Abby’s grin leads me to believe that the juice is worth the squeeze. “Transformation isn’t easy. It’s hard, but it’s worth it.”
Sam Fulbright
“Really hard work for great pay, or really fun work for not so great pay,” Sam Fulbright laughs when asked about seasonal work. The Chattanooga, TN native would know; he has more than a few seasons teaching kayaking, chasing rain, and living out of a vehicle under his belt. Whether it’s slinging trees or wrangling boats, seasonal work is dense grind with little down time until the season’s up; that’s the nature of the beast. “Working in the seasonal world can set you on a bit of a burn out schedule,” Sam explains. “It’s important to have an end-date to keep you sane.”

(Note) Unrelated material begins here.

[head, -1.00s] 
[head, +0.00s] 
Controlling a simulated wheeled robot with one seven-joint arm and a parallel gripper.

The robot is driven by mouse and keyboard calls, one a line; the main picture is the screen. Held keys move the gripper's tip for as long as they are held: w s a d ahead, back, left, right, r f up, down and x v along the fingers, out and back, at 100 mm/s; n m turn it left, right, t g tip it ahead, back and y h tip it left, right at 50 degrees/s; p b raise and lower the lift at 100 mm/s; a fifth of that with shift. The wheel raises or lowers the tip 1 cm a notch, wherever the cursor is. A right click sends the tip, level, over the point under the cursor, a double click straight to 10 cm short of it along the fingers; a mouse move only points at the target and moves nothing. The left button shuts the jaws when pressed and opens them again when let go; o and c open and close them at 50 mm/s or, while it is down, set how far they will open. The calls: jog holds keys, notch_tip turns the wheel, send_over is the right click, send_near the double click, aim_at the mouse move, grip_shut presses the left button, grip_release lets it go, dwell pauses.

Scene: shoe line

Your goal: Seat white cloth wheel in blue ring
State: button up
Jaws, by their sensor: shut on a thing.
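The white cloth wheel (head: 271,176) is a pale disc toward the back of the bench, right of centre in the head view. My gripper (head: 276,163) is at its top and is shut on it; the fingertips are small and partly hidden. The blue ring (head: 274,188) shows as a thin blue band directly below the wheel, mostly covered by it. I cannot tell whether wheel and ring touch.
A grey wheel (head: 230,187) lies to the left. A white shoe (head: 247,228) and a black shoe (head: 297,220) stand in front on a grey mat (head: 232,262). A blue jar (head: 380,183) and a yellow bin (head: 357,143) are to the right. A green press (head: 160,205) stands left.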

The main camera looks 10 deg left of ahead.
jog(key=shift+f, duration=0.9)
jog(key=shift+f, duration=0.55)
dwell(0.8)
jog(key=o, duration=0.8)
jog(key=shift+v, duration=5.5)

Sam’s gears changed a bit when joining the non-profit world a few years back, but he couldn’t quit the seasonal endeavor for good. The few weeks he spends with the Christmas tree team gives him the freedom to lean in to his passion for volunteer activism, and he stays true to his dirtbag kayaker roots in the process. “Kayaktivism is a sort of floatilla with a message,” he tells. “There’s something accessible and attractive about the bright, colorful kayaks in the water, and it makes action feel more approachable.” Sam’s first foray with kayaktivism was with helping to coordinate a kayak-led protest in Seattle’s Elliot Bay in opposition to Arctic drilling. Since then, Sam has continued to be instrumental in training engaged citizens throughout the Southeast to use their love of water to send a clear message.

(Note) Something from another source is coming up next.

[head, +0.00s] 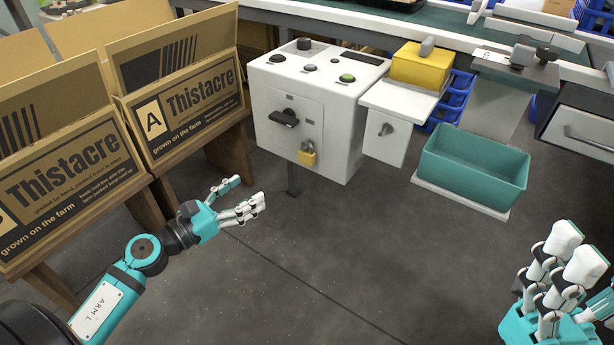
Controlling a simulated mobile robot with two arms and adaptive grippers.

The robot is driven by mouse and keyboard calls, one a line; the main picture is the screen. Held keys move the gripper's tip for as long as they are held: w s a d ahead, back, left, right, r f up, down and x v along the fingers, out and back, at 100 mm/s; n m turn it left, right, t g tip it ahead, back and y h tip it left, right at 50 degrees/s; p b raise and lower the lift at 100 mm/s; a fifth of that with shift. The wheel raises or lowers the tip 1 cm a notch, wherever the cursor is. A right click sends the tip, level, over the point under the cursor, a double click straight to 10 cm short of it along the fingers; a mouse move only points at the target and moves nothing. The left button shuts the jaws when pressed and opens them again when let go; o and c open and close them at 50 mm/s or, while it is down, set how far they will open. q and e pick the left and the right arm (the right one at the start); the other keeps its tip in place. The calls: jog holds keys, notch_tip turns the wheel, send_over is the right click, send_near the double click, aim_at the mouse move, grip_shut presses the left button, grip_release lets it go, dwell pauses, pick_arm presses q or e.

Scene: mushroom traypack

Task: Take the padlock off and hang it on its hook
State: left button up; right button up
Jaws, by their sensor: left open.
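The yellow padlock (307,153) hangs on the front panel of the white control box (345,140), below and to the right of a black handle (284,118). A small grey hook-like part (385,129) is on the white panel to the right of the box; I cannot tell for sure that it is the padlock's hook. My left gripper (245,193) is open and empty, in front of the box, below and left of the padlock and apart from it. My right gripper (571,250) is at the lower right with its fingers up, far from the padlock; its opening is unclear.
Cardboard boxes (185,88) stand on wooden supports at the left. A conveyor (370,20) runs along the back. The grey floor (330,260) in front is clear.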

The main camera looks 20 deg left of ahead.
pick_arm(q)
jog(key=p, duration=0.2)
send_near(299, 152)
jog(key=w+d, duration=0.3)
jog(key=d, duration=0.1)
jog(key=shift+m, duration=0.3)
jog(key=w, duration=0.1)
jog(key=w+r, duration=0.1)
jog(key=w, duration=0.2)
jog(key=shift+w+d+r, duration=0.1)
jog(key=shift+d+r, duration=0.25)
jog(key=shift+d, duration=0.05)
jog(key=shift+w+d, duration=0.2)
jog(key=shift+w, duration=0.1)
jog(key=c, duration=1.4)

The cushion provided through seasonal work has also allowed Sam to reconnect with a childhood dream and his wandering ways: converting an ambulance into an adventure-mobile. “It’s the perfect assault vehicle,” says Sam. Dedicated adventure wheels will make mini-adventures like day trips to nearby whitewater, Tennessee trails, or serving communities through activism that much easier, and it keeps Sam motivated for whatever is next. “I don’t really know,” he trails off, but at least he’ll have the rig to get there.